The CIA officials implicated in waterboarding cannot claim the “mistake of law” protection of Barker. They were never ordered to employ waterboarding to extract information. They would not have been disciplined for desisting. Waterboarding is unnecessary for the collection of intelligence. The FBI and the military forswear the method. The CIA’s interrogators were versed in the law of torture, which hovers over their treatment of detainees. They were government officials sworn to uphold the law — not private citizens as in Barker — and the illegality of waterboarding was clear. They could have insisted on an official opinion of the attorney general, as opposed to a less authoritative OLC memorandum.

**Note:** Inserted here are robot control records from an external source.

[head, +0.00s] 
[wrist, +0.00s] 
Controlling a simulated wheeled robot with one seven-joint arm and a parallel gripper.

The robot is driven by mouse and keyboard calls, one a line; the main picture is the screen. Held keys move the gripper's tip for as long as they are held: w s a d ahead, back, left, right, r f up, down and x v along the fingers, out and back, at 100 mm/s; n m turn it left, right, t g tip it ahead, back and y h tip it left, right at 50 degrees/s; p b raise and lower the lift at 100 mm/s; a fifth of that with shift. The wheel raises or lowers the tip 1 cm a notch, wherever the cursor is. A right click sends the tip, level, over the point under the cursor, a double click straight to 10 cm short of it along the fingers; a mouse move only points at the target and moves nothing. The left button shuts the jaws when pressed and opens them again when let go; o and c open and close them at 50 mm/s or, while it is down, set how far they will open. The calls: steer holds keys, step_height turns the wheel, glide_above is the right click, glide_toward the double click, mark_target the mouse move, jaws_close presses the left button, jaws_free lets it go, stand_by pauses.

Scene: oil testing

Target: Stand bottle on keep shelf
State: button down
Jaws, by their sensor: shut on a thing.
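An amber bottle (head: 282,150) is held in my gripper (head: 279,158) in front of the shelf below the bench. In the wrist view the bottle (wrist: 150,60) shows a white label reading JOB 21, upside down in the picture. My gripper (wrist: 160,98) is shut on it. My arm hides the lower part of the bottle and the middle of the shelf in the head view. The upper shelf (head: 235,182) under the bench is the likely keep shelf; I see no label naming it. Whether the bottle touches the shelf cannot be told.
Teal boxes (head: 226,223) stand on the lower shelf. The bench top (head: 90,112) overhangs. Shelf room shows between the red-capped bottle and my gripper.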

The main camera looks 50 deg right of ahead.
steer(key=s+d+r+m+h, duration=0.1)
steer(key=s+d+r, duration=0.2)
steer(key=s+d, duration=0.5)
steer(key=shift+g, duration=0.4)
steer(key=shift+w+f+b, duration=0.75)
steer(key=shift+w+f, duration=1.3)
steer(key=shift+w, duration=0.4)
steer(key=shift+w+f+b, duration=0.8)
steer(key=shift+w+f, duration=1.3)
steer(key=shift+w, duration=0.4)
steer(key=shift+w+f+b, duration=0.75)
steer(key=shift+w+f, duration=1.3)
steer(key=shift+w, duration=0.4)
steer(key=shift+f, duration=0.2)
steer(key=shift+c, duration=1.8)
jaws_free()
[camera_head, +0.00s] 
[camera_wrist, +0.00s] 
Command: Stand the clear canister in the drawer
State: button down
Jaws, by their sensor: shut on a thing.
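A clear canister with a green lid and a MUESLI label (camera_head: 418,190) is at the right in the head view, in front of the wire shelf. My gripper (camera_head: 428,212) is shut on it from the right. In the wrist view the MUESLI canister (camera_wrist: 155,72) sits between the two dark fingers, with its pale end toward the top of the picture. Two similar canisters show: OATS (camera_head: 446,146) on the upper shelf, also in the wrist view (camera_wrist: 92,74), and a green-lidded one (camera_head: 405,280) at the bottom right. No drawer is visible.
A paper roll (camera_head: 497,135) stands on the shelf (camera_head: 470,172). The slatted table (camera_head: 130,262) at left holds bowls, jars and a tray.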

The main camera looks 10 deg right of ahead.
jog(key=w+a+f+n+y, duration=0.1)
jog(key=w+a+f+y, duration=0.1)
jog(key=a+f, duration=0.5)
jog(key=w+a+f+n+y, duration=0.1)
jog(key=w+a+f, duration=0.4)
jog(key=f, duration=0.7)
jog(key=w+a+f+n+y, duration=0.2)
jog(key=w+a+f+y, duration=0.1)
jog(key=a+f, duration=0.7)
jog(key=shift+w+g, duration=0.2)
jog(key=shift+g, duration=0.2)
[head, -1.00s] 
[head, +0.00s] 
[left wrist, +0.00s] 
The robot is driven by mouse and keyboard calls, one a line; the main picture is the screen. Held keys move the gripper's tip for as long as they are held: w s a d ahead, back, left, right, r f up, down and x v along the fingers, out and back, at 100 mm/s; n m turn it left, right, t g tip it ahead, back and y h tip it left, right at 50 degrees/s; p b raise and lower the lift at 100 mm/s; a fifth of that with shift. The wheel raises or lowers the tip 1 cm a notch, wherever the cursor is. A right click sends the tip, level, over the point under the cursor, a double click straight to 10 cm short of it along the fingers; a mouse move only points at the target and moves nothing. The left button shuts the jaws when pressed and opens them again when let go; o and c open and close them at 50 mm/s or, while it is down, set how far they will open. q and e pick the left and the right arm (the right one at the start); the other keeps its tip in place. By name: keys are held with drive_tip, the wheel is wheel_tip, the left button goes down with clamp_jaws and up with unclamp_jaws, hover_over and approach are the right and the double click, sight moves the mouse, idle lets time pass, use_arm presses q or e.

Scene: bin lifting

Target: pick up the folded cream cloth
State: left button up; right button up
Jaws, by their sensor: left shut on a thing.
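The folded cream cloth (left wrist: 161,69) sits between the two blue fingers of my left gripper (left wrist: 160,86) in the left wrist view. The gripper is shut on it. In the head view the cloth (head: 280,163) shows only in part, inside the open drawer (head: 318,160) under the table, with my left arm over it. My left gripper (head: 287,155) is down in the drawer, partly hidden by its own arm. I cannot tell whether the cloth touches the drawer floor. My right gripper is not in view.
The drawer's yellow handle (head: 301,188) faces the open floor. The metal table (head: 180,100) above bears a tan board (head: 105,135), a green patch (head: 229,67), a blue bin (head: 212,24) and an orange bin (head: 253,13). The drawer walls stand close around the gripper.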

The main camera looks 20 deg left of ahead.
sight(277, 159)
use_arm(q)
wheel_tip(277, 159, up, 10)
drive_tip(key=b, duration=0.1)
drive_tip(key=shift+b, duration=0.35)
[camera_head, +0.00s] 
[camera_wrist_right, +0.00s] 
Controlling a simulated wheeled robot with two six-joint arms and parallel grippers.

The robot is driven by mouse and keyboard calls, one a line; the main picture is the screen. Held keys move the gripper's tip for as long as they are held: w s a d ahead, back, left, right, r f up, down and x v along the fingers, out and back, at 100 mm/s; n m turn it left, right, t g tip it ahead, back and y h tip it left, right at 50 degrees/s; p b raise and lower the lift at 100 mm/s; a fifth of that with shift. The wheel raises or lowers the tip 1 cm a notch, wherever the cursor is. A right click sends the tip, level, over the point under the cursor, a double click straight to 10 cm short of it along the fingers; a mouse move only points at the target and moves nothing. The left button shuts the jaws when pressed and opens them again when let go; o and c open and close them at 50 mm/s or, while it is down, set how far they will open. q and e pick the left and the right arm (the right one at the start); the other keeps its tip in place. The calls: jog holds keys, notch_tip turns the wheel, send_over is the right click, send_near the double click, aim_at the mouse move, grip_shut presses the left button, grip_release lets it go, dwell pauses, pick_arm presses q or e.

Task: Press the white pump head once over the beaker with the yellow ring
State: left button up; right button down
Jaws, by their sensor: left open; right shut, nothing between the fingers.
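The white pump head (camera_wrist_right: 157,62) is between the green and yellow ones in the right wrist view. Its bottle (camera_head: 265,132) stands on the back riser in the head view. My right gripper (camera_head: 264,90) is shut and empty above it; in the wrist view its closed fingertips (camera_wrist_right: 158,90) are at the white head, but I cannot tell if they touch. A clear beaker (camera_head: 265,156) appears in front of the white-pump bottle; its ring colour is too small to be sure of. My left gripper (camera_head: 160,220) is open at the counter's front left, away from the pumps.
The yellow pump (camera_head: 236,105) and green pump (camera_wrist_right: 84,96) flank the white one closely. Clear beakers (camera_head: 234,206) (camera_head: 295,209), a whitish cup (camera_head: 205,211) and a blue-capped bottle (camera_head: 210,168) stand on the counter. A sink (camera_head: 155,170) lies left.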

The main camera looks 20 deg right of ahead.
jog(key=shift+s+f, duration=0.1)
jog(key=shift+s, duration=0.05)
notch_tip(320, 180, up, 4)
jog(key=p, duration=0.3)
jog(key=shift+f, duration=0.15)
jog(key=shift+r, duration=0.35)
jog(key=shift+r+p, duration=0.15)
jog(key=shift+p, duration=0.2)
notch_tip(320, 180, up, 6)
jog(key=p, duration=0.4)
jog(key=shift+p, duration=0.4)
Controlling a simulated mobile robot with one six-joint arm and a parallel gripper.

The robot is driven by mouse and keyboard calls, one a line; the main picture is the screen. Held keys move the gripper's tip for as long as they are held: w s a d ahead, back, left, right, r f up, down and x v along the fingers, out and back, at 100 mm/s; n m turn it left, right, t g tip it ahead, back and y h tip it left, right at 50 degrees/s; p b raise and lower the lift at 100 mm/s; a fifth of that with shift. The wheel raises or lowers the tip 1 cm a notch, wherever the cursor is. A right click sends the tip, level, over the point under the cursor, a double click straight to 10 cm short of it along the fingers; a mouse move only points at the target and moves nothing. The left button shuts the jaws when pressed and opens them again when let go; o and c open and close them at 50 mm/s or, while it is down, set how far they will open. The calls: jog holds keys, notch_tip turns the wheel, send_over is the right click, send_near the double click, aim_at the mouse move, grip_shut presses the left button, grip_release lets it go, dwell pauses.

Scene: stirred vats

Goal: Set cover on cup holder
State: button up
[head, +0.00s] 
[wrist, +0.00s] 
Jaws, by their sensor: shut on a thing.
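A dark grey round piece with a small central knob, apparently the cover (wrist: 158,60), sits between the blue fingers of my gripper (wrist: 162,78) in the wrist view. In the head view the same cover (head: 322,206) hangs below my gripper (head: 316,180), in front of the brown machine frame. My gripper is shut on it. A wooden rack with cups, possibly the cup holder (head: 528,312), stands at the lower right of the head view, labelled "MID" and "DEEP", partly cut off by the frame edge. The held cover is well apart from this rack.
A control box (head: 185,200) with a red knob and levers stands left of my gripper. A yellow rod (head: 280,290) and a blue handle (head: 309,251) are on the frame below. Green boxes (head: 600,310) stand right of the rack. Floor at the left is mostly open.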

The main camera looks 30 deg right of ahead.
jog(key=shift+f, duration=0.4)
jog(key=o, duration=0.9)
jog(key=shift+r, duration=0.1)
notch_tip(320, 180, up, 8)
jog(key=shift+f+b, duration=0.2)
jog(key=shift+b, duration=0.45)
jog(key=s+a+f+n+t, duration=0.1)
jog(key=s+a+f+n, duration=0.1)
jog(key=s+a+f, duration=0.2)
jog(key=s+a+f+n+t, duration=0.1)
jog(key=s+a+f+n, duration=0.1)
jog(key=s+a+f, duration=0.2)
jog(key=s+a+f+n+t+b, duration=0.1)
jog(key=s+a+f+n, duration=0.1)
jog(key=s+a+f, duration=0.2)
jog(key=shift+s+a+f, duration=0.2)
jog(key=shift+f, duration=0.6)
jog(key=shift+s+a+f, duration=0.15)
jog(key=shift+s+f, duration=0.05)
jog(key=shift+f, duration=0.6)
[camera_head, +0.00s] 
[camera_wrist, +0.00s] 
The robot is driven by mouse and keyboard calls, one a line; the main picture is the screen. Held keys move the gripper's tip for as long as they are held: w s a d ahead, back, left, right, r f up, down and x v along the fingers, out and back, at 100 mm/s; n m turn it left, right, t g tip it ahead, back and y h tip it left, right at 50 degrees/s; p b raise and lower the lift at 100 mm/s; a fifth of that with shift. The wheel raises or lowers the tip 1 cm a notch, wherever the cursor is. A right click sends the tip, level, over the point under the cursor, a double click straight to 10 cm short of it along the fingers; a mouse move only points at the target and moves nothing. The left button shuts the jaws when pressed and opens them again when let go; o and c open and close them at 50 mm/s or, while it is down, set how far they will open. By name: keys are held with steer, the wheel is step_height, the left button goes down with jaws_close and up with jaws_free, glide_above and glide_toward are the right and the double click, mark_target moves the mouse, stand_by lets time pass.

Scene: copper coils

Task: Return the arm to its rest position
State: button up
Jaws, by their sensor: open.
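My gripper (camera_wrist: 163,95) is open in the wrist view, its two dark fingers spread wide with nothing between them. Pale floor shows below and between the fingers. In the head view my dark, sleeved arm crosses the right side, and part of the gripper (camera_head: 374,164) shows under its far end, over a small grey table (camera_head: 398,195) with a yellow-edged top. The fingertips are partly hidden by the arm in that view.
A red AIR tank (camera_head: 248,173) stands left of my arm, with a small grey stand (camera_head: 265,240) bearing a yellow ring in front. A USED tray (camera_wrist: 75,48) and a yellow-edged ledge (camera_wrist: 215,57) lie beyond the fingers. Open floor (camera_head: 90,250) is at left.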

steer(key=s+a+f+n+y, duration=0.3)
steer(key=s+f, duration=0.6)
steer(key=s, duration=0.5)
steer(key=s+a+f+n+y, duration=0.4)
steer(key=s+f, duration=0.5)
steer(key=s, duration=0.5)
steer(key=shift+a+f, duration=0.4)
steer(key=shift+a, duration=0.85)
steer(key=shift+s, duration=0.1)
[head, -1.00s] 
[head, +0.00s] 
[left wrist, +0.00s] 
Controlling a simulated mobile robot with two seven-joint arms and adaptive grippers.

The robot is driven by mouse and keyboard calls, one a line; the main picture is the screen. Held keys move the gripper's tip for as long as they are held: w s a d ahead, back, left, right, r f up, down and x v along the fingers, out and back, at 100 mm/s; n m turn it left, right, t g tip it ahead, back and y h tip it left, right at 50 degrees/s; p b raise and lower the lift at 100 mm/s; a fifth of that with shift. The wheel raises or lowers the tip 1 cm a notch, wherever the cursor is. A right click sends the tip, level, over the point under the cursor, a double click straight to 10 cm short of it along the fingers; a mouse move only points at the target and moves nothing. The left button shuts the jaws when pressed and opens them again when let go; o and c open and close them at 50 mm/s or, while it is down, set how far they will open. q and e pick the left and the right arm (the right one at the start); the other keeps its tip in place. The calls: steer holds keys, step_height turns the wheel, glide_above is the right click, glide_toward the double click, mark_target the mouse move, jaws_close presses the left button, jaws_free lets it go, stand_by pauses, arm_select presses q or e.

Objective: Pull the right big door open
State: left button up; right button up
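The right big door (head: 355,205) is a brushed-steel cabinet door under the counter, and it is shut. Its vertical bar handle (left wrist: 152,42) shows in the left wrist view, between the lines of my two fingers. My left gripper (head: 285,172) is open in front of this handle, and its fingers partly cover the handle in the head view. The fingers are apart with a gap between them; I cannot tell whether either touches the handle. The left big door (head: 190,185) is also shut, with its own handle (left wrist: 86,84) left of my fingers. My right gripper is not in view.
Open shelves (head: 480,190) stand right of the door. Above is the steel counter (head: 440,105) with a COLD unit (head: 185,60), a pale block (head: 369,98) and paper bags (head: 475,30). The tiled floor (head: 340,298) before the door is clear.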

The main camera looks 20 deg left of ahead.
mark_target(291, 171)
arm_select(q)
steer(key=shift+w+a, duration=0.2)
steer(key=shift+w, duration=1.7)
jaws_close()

If equities militate in favor of leniency, President Bush may pardon the CIA’s offenders, even before indictment, and accept full political responsibility. But the standards of government behavior should not be softened if the rule of law is to be honored.

During Watergate, the following exchange occurred between Sen. Herman Talmadge, Georgia Democrat, and White House adviser John Ehrlichman over the claim that the president could break and enter homes to protect the national security:

Sen. Talmadge: Do you remember when we were in law school, we studied a famous principle of law that came from England and also is well known in this country, that no matter how humble a man’s cottage is, that even the King of England cannot enter without his consent?

Mr. Ehrlichman: I am afraid that has been considerably eroded over the years, has it not?